Quote exactly the lines from the line containing "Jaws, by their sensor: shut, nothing" to the line containing "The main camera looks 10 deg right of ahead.", both lines included, please, and nothing more.

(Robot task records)
■ ■ ■ ■

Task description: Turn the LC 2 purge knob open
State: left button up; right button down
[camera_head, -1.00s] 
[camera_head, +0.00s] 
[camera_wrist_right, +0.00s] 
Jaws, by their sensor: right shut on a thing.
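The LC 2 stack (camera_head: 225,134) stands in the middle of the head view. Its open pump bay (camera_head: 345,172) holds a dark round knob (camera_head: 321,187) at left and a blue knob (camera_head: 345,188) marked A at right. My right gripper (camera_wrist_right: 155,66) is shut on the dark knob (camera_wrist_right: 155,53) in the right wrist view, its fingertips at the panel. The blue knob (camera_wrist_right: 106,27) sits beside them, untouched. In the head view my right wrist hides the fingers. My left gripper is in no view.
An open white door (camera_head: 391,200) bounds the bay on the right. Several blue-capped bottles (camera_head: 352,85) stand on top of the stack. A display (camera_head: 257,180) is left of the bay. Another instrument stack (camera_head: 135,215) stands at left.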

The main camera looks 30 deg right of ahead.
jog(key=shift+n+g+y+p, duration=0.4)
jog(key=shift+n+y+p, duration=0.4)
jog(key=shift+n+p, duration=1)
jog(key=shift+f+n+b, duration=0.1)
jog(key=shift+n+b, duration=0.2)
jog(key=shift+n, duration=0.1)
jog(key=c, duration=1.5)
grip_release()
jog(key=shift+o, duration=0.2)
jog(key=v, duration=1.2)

■ ■ ■ ■

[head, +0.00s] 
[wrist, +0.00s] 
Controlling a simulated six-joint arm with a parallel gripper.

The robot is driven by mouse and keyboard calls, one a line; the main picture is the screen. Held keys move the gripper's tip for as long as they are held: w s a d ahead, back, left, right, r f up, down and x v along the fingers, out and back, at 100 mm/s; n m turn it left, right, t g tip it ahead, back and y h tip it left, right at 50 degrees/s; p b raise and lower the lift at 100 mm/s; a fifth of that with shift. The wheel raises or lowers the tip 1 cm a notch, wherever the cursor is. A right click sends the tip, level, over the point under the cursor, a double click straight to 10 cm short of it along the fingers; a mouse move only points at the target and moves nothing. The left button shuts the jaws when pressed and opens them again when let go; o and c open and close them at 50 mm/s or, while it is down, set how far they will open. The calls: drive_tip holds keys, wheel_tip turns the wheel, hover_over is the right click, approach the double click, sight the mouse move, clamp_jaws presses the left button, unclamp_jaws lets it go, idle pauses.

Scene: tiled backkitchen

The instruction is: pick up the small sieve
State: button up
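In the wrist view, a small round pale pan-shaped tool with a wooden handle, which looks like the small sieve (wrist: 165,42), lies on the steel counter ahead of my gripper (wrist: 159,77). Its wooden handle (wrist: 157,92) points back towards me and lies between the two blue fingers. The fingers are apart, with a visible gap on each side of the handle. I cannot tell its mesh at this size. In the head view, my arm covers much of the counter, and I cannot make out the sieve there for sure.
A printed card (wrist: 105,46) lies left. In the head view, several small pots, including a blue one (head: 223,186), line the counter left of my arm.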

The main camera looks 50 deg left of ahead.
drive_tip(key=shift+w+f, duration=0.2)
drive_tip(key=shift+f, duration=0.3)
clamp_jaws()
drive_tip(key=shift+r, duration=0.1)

■ ■ ■ ■

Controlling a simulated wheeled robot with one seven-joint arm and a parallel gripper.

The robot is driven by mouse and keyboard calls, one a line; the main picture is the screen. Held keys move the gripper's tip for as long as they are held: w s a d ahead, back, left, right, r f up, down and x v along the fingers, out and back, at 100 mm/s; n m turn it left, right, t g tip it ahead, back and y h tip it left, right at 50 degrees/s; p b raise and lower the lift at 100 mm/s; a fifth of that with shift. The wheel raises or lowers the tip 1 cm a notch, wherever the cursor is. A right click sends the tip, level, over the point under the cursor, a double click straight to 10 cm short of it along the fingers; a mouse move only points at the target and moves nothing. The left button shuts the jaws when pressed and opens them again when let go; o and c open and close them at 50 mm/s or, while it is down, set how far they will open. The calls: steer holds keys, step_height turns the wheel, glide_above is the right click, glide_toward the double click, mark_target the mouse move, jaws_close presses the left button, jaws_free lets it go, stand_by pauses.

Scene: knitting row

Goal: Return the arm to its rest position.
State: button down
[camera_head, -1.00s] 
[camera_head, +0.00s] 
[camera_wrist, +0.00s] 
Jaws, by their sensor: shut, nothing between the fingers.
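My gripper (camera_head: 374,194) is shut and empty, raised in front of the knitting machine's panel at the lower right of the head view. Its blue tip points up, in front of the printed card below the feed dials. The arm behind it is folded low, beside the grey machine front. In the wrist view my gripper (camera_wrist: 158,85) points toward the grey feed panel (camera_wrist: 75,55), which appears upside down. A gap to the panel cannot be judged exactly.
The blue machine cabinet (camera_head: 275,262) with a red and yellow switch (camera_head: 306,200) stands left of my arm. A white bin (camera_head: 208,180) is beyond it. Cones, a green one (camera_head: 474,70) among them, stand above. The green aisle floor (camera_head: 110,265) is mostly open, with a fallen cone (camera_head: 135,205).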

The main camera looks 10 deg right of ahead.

■ ■ ■ ■

# [Reply to the exercise]
Jaws, by their sensor: shut, nothing between the fingers.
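My gripper (camera_head: 374,194) is shut and empty, raised in front of the knitting machine's panel at the lower right of the head view. Its blue tip points up, in front of the printed card below the feed dials. The arm behind it is folded low, beside the grey machine front. In the wrist view my gripper (camera_wrist: 158,85) points toward the grey feed panel (camera_wrist: 75,55), which appears upside down. A gap to the panel cannot be judged exactly.
The blue machine cabinet (camera_head: 275,262) with a red and yellow switch (camera_head: 306,200) stands left of my arm. A white bin (camera_head: 208,180) is beyond it. Cones, a green one (camera_head: 474,70) among them, stand above. The green aisle floor (camera_head: 110,265) is mostly open, with a fallen cone (camera_head: 135,205).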

The main camera looks 10 deg right of ahead.

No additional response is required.